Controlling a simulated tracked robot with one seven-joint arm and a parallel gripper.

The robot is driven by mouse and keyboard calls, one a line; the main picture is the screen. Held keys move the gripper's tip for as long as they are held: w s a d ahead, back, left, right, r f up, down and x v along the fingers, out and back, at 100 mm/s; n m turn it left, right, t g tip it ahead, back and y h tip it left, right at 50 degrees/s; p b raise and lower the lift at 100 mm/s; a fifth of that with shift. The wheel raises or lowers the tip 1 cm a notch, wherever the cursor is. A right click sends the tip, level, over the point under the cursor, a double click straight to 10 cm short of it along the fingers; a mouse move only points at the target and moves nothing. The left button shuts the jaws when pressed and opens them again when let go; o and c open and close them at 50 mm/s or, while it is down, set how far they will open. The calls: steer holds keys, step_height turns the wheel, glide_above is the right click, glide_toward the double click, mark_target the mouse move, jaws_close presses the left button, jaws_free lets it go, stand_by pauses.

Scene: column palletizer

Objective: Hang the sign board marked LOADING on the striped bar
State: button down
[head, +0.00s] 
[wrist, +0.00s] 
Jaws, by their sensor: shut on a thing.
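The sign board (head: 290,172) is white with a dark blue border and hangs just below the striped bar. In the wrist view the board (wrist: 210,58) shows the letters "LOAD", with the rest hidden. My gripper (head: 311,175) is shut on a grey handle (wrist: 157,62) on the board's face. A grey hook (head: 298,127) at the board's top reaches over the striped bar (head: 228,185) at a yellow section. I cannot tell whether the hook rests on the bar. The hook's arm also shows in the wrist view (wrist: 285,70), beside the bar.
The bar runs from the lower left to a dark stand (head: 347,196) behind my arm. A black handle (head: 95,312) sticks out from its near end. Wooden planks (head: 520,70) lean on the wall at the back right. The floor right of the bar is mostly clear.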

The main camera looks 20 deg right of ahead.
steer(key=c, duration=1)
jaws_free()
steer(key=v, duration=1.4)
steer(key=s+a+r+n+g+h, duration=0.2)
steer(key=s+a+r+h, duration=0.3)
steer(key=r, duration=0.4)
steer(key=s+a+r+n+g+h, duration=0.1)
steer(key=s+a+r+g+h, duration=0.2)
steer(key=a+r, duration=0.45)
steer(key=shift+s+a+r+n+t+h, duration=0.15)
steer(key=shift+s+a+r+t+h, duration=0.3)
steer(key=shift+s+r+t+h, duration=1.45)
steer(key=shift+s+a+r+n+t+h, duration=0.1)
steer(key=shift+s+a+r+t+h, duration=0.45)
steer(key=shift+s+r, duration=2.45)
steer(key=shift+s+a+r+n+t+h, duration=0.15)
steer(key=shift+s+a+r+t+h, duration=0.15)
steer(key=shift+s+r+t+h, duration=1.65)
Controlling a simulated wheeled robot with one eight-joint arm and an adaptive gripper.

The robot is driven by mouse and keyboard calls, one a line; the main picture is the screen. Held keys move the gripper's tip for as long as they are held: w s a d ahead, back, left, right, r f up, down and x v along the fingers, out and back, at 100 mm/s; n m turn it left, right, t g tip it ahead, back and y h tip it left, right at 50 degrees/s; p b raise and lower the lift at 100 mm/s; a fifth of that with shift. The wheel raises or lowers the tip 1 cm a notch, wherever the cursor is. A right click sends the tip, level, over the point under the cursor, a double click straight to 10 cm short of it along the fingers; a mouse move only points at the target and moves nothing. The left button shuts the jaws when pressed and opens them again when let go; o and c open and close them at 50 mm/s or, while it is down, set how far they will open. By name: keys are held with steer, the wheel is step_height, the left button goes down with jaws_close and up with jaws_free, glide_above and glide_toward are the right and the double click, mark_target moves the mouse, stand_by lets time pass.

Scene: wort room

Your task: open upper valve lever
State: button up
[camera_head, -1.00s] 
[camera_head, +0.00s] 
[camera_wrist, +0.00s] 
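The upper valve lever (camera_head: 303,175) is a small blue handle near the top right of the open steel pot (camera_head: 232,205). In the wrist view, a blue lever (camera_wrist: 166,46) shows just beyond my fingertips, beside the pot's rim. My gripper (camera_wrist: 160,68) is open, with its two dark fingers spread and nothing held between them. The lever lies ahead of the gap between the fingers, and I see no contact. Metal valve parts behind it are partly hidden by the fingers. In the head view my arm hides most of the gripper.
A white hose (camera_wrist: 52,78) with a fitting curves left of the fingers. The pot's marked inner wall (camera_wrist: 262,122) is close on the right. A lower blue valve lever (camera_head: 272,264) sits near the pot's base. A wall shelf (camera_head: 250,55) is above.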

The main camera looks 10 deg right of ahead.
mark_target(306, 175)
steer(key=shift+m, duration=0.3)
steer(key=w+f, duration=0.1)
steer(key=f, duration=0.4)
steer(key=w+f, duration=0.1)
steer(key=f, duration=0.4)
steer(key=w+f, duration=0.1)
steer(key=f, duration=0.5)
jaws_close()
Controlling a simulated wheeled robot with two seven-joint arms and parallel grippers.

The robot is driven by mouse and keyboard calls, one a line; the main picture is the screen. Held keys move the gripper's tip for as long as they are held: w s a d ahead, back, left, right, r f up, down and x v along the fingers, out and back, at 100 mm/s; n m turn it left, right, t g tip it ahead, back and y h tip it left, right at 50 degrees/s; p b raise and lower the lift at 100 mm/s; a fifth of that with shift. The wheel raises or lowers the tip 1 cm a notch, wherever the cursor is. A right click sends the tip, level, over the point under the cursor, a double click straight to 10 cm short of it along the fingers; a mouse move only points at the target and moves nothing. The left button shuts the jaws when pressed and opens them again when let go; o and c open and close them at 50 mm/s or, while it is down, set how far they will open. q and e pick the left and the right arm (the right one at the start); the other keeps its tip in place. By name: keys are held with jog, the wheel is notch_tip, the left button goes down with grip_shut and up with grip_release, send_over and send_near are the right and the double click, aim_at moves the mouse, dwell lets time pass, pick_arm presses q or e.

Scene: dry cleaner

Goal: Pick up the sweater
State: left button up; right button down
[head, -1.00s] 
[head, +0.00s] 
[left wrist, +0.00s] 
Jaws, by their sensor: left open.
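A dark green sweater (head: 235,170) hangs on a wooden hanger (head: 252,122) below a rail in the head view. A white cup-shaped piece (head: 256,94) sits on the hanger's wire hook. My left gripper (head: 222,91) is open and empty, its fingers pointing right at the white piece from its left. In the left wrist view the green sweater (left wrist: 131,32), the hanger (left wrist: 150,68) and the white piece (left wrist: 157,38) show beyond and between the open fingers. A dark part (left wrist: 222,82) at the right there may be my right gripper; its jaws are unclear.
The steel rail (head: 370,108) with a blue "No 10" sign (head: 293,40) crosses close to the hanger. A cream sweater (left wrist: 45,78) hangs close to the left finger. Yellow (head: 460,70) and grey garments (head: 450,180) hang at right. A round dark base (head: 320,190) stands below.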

--------------------

• Problem statement:
Write out the full listing, keeping every line exactly as it is.

• Output for this task:
Controlling a simulated tracked robot with one seven-joint arm and a parallel gripper.

The robot is driven by mouse and keyboard calls, one a line; the main picture is the screen. Held keys move the gripper's tip for as long as they are held: w s a d ahead, back, left, right, r f up, down and x v along the fingers, out and back, at 100 mm/s; n m turn it left, right, t g tip it ahead, back and y h tip it left, right at 50 degrees/s; p b raise and lower the lift at 100 mm/s; a fifth of that with shift. The wheel raises or lowers the tip 1 cm a notch, wherever the cursor is. A right click sends the tip, level, over the point under the cursor, a double click straight to 10 cm short of it along the fingers; a mouse move only points at the target and moves nothing. The left button shuts the jaws when pressed and opens them again when let go; o and c open and close them at 50 mm/s or, while it is down, set how far they will open. The calls: steer holds keys, step_height turns the wheel, glide_above is the right click, glide_toward the double click, mark_target the mouse move, jaws_close presses the left button, jaws_free lets it go, stand_by pauses.

Scene: column palletizer

Objective: Hang the sign board marked LOADING on the striped bar
State: button down
[head, +0.00s] 
[wrist, +0.00s] 
Jaws, by their sensor: shut on a thing.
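The sign board (head: 290,172) is white with a dark blue border and hangs just below the striped bar. In the wrist view the board (wrist: 210,58) shows the letters "LOAD", with the rest hidden. My gripper (head: 311,175) is shut on a grey handle (wrist: 157,62) on the board's face. A grey hook (head: 298,127) at the board's top reaches over the striped bar (head: 228,185) at a yellow section. I cannot tell whether the hook rests on the bar. The hook's arm also shows in the wrist view (wrist: 285,70), beside the bar.
The bar runs from the lower left to a dark stand (head: 347,196) behind my arm. A black handle (head: 95,312) sticks out from its near end. Wooden planks (head: 520,70) lean on the wall at the back right. The floor right of the bar is mostly clear.

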The main camera looks 20 deg right of ahead.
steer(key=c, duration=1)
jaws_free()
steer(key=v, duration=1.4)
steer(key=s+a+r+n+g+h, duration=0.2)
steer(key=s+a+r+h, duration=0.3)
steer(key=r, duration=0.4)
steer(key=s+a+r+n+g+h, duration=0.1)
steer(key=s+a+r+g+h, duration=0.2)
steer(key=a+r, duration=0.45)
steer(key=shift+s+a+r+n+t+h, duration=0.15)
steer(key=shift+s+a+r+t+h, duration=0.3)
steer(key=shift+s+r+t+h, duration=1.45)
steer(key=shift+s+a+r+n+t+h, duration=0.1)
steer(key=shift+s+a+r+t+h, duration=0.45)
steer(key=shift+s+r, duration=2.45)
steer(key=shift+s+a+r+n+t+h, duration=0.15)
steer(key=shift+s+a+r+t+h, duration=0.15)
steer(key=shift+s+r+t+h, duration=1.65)
Controlling a simulated wheeled robot with one eight-joint arm and an adaptive gripper.

The robot is driven by mouse and keyboard calls, one a line; the main picture is the screen. Held keys move the gripper's tip for as long as they are held: w s a d ahead, back, left, right, r f up, down and x v along the fingers, out and back, at 100 mm/s; n m turn it left, right, t g tip it ahead, back and y h tip it left, right at 50 degrees/s; p b raise and lower the lift at 100 mm/s; a fifth of that with shift. The wheel raises or lowers the tip 1 cm a notch, wherever the cursor is. A right click sends the tip, level, over the point under the cursor, a double click straight to 10 cm short of it along the fingers; a mouse move only points at the target and moves nothing. The left button shuts the jaws when pressed and opens them again when let go; o and c open and close them at 50 mm/s or, while it is down, set how far they will open. By name: keys are held with steer, the wheel is step_height, the left button goes down with jaws_close and up with jaws_free, glide_above and glide_toward are the right and the double click, mark_target moves the mouse, stand_by lets time pass.

Scene: wort room

Your task: open upper valve lever
State: button up
[camera_head, -1.00s] 
[camera_head, +0.00s] 
[camera_wrist, +0.00s] 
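The upper valve lever (camera_head: 303,175) is a small blue handle near the top right of the open steel pot (camera_head: 232,205). In the wrist view, a blue lever (camera_wrist: 166,46) shows just beyond my fingertips, beside the pot's rim. My gripper (camera_wrist: 160,68) is open, with its two dark fingers spread and nothing held between them. The lever lies ahead of the gap between the fingers, and I see no contact. Metal valve parts behind it are partly hidden by the fingers. In the head view my arm hides most of the gripper.
A white hose (camera_wrist: 52,78) with a fitting curves left of the fingers. The pot's marked inner wall (camera_wrist: 262,122) is close on the right. A lower blue valve lever (camera_head: 272,264) sits near the pot's base. A wall shelf (camera_head: 250,55) is above.

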The main camera looks 10 deg right of ahead.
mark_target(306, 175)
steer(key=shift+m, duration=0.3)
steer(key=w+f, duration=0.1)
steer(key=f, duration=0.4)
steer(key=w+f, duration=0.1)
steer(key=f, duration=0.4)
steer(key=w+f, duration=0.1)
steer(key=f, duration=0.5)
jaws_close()
Controlling a simulated wheeled robot with two seven-joint arms and parallel grippers.

The robot is driven by mouse and keyboard calls, one a line; the main picture is the screen. Held keys move the gripper's tip for as long as they are held: w s a d ahead, back, left, right, r f up, down and x v along the fingers, out and back, at 100 mm/s; n m turn it left, right, t g tip it ahead, back and y h tip it left, right at 50 degrees/s; p b raise and lower the lift at 100 mm/s; a fifth of that with shift. The wheel raises or lowers the tip 1 cm a notch, wherever the cursor is. A right click sends the tip, level, over the point under the cursor, a double click straight to 10 cm short of it along the fingers; a mouse move only points at the target and moves nothing. The left button shuts the jaws when pressed and opens them again when let go; o and c open and close them at 50 mm/s or, while it is down, set how far they will open. q and e pick the left and the right arm (the right one at the start); the other keeps its tip in place. By name: keys are held with jog, the wheel is notch_tip, the left button goes down with grip_shut and up with grip_release, send_over and send_near are the right and the double click, aim_at moves the mouse, dwell lets time pass, pick_arm presses q or e.

Scene: dry cleaner

Goal: Pick up the sweater
State: left button up; right button down
[head, -1.00s] 
[head, +0.00s] 
[left wrist, +0.00s] 
Jaws, by their sensor: left open.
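A dark green sweater (head: 235,170) hangs on a wooden hanger (head: 252,122) below a rail in the head view. A white cup-shaped piece (head: 256,94) sits on the hanger's wire hook. My left gripper (head: 222,91) is open and empty, its fingers pointing right at the white piece from its left. In the left wrist view the green sweater (left wrist: 131,32), the hanger (left wrist: 150,68) and the white piece (left wrist: 157,38) show beyond and between the open fingers. A dark part (left wrist: 222,82) at the right there may be my right gripper; its jaws are unclear.
The steel rail (head: 370,108) with a blue "No 10" sign (head: 293,40) crosses close to the hanger. A cream sweater (left wrist: 45,78) hangs close to the left finger. Yellow (head: 460,70) and grey garments (head: 450,180) hang at right. A round dark base (head: 320,190) stands below.

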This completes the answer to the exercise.